:: WHAT YOU NEED TO DO ::
Single out each line with the word "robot" and copy it.

####

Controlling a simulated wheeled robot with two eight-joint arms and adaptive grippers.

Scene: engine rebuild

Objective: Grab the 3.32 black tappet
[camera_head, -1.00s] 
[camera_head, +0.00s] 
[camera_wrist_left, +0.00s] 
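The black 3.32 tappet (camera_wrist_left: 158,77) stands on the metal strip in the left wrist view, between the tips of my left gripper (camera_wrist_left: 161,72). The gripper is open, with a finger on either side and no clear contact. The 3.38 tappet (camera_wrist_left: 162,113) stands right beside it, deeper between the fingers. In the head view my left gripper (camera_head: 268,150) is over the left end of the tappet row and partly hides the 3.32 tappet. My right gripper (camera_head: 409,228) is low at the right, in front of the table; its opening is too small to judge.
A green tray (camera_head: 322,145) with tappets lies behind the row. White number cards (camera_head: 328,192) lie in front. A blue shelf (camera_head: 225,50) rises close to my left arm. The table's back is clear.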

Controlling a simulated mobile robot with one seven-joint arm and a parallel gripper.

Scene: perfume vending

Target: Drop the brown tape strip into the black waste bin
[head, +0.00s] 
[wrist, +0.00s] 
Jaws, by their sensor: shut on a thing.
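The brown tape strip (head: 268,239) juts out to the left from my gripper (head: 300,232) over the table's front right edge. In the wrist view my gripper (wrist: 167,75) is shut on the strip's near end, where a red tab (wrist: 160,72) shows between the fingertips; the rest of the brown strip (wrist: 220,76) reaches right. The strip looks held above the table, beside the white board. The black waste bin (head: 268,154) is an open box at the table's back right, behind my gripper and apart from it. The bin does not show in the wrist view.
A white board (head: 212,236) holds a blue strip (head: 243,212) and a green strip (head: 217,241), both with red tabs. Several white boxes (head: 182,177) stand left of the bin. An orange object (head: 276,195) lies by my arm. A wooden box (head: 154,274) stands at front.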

####

:: SOLUTION TO THIS TASK ::
Controlling a simulated wheeled robot with two eight-joint arms and adaptive grippers.
Controlling a simulated mobile robot with one seven-joint arm and a parallel gripper.

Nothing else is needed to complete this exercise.